[Entries from a dataset]
◆ ◆ ◆ ◆ ◆ ◆ ◆

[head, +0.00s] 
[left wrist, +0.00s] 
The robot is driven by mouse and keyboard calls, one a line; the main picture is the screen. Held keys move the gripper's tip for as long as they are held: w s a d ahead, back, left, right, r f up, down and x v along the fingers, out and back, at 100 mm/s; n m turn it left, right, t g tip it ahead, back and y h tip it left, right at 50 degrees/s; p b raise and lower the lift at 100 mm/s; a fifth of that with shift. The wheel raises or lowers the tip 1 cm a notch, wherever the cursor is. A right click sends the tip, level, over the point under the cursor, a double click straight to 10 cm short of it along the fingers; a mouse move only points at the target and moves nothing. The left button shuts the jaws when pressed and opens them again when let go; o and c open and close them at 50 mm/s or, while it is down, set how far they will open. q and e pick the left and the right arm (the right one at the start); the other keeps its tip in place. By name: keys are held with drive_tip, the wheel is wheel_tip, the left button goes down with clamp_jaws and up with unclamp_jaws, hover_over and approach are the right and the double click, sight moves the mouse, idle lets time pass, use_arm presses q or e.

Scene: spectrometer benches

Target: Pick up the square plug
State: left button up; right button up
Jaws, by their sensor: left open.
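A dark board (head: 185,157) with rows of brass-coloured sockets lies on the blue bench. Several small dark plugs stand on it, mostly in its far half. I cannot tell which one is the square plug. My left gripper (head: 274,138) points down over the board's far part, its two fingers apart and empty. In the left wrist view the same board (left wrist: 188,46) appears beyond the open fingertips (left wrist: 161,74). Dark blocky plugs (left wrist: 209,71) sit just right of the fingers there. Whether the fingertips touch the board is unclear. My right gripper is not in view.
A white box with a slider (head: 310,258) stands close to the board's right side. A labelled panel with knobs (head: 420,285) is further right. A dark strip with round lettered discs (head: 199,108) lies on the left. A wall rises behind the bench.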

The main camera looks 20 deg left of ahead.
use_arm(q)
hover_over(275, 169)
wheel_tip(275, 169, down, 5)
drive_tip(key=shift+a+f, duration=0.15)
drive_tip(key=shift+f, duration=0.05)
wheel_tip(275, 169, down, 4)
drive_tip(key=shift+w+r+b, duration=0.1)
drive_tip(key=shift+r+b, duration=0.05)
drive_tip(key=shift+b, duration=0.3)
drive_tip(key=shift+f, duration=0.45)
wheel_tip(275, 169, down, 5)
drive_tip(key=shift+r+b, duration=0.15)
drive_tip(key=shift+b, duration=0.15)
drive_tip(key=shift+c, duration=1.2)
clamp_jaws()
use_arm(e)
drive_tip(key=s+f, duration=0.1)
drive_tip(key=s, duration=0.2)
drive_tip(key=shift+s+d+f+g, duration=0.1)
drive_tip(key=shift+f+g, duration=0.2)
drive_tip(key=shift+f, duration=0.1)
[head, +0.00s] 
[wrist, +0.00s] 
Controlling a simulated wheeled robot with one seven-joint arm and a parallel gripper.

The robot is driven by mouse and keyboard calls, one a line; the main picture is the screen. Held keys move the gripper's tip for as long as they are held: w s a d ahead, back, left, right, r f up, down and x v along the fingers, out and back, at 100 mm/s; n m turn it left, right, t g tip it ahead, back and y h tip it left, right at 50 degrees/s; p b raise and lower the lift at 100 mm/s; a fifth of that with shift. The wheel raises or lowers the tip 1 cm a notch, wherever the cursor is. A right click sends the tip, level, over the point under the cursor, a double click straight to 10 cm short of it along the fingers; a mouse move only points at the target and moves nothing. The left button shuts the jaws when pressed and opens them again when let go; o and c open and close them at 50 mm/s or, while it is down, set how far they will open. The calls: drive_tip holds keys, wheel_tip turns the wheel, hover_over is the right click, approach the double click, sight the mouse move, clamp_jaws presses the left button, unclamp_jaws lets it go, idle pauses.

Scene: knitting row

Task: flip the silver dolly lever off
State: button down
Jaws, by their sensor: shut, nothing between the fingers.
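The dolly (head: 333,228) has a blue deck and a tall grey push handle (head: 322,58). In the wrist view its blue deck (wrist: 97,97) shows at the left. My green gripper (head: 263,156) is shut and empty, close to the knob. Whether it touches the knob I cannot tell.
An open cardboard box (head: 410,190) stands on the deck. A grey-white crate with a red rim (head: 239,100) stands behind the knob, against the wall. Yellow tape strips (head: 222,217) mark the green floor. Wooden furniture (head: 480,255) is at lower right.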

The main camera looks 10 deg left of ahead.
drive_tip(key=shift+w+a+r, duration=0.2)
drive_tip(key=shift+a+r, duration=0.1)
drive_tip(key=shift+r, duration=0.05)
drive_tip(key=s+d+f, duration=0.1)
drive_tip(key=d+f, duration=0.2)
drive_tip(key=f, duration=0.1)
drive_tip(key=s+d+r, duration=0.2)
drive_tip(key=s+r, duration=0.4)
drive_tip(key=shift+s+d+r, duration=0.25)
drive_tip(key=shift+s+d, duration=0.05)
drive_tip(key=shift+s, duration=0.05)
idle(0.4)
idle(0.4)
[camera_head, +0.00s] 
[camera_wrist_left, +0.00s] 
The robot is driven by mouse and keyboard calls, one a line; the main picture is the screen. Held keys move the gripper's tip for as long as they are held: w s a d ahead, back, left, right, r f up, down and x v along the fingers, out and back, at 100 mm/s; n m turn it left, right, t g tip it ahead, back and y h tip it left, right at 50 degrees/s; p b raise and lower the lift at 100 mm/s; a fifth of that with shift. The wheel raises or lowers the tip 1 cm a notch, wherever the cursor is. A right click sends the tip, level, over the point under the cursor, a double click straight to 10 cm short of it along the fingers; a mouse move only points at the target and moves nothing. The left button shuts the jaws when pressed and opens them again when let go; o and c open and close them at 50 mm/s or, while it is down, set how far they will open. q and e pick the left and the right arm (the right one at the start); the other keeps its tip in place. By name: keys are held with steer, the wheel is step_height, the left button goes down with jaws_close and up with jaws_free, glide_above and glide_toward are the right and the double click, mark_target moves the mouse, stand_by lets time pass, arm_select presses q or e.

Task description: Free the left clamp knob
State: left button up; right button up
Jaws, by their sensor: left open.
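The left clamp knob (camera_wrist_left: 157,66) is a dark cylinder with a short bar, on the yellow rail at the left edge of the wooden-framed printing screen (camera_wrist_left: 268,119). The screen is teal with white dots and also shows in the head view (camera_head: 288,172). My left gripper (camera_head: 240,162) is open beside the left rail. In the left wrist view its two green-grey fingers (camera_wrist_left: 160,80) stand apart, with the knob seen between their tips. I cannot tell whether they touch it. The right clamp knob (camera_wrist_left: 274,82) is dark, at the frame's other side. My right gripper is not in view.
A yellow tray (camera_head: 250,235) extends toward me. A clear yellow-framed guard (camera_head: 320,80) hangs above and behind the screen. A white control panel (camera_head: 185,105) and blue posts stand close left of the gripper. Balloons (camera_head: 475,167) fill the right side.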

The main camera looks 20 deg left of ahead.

◆ ◆ ◆ ◆ ◆ ◆ ◆

→ **What to do**
Every record above must be duplicated exactly.

→ **In response**
[head, +0.00s] 
[left wrist, +0.00s] 
The robot is driven by mouse and keyboard calls, one a line; the main picture is the screen. Held keys move the gripper's tip for as long as they are held: w s a d ahead, back, left, right, r f up, down and x v along the fingers, out and back, at 100 mm/s; n m turn it left, right, t g tip it ahead, back and y h tip it left, right at 50 degrees/s; p b raise and lower the lift at 100 mm/s; a fifth of that with shift. The wheel raises or lowers the tip 1 cm a notch, wherever the cursor is. A right click sends the tip, level, over the point under the cursor, a double click straight to 10 cm short of it along the fingers; a mouse move only points at the target and moves nothing. The left button shuts the jaws when pressed and opens them again when let go; o and c open and close them at 50 mm/s or, while it is down, set how far they will open. q and e pick the left and the right arm (the right one at the start); the other keeps its tip in place. By name: keys are held with drive_tip, the wheel is wheel_tip, the left button goes down with clamp_jaws and up with unclamp_jaws, hover_over and approach are the right and the double click, sight moves the mouse, idle lets time pass, use_arm presses q or e.

Scene: spectrometer benches

Target: Pick up the square plug
State: left button up; right button up
Jaws, by their sensor: left open.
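A dark board (head: 185,157) with rows of brass-coloured sockets lies on the blue bench. Several small dark plugs stand on it, mostly in its far half. I cannot tell which one is the square plug. My left gripper (head: 274,138) points down over the board's far part, its two fingers apart and empty. In the left wrist view the same board (left wrist: 188,46) appears beyond the open fingertips (left wrist: 161,74). Dark blocky plugs (left wrist: 209,71) sit just right of the fingers there. Whether the fingertips touch the board is unclear. My right gripper is not in view.
A white box with a slider (head: 310,258) stands close to the board's right side. A labelled panel with knobs (head: 420,285) is further right. A dark strip with round lettered discs (head: 199,108) lies on the left. A wall rises behind the bench.

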The main camera looks 20 deg left of ahead.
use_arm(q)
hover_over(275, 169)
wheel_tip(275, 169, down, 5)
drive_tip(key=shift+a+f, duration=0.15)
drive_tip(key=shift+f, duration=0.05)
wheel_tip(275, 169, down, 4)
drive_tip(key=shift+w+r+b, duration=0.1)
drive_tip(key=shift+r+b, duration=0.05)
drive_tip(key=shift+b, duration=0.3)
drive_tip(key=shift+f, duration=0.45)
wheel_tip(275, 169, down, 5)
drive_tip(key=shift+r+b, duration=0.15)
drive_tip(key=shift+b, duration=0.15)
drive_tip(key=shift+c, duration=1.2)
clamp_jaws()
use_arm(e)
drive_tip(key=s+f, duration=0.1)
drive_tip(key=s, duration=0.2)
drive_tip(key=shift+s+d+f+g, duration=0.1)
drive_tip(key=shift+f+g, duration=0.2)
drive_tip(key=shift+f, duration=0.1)
[head, +0.00s] 
[wrist, +0.00s] 
Controlling a simulated wheeled robot with one seven-joint arm and a parallel gripper.

The robot is driven by mouse and keyboard calls, one a line; the main picture is the screen. Held keys move the gripper's tip for as long as they are held: w s a d ahead, back, left, right, r f up, down and x v along the fingers, out and back, at 100 mm/s; n m turn it left, right, t g tip it ahead, back and y h tip it left, right at 50 degrees/s; p b raise and lower the lift at 100 mm/s; a fifth of that with shift. The wheel raises or lowers the tip 1 cm a notch, wherever the cursor is. A right click sends the tip, level, over the point under the cursor, a double click straight to 10 cm short of it along the fingers; a mouse move only points at the target and moves nothing. The left button shuts the jaws when pressed and opens them again when let go; o and c open and close them at 50 mm/s or, while it is down, set how far they will open. The calls: drive_tip holds keys, wheel_tip turns the wheel, hover_over is the right click, approach the double click, sight the mouse move, clamp_jaws presses the left button, unclamp_jaws lets it go, idle pauses.

Scene: knitting row

Task: flip the silver dolly lever off
State: button down
Jaws, by their sensor: shut, nothing between the fingers.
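The dolly (head: 333,228) has a blue deck and a tall grey push handle (head: 322,58). In the wrist view its blue deck (wrist: 97,97) shows at the left. My green gripper (head: 263,156) is shut and empty, close to the knob. Whether it touches the knob I cannot tell.
An open cardboard box (head: 410,190) stands on the deck. A grey-white crate with a red rim (head: 239,100) stands behind the knob, against the wall. Yellow tape strips (head: 222,217) mark the green floor. Wooden furniture (head: 480,255) is at lower right.

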The main camera looks 10 deg left of ahead.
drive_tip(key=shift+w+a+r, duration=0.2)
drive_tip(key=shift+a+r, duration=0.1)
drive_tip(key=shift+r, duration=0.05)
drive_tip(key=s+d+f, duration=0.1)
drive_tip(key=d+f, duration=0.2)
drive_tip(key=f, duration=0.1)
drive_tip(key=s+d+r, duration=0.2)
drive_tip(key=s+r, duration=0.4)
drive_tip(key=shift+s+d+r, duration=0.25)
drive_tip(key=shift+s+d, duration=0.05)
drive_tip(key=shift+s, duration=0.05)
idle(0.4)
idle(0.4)
[camera_head, +0.00s] 
[camera_wrist_left, +0.00s] 
The robot is driven by mouse and keyboard calls, one a line; the main picture is the screen. Held keys move the gripper's tip for as long as they are held: w s a d ahead, back, left, right, r f up, down and x v along the fingers, out and back, at 100 mm/s; n m turn it left, right, t g tip it ahead, back and y h tip it left, right at 50 degrees/s; p b raise and lower the lift at 100 mm/s; a fifth of that with shift. The wheel raises or lowers the tip 1 cm a notch, wherever the cursor is. A right click sends the tip, level, over the point under the cursor, a double click straight to 10 cm short of it along the fingers; a mouse move only points at the target and moves nothing. The left button shuts the jaws when pressed and opens them again when let go; o and c open and close them at 50 mm/s or, while it is down, set how far they will open. q and e pick the left and the right arm (the right one at the start); the other keeps its tip in place. By name: keys are held with steer, the wheel is step_height, the left button goes down with jaws_close and up with jaws_free, glide_above and glide_toward are the right and the double click, mark_target moves the mouse, stand_by lets time pass, arm_select presses q or e.

Task description: Free the left clamp knob
State: left button up; right button up
Jaws, by their sensor: left open.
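The left clamp knob (camera_wrist_left: 157,66) is a dark cylinder with a short bar, on the yellow rail at the left edge of the wooden-framed printing screen (camera_wrist_left: 268,119). The screen is teal with white dots and also shows in the head view (camera_head: 288,172). My left gripper (camera_head: 240,162) is open beside the left rail. In the left wrist view its two green-grey fingers (camera_wrist_left: 160,80) stand apart, with the knob seen between their tips. I cannot tell whether they touch it. The right clamp knob (camera_wrist_left: 274,82) is dark, at the frame's other side. My right gripper is not in view.
A yellow tray (camera_head: 250,235) extends toward me. A clear yellow-framed guard (camera_head: 320,80) hangs above and behind the screen. A white control panel (camera_head: 185,105) and blue posts stand close left of the gripper. Balloons (camera_head: 475,167) fill the right side.

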The main camera looks 20 deg left of ahead.

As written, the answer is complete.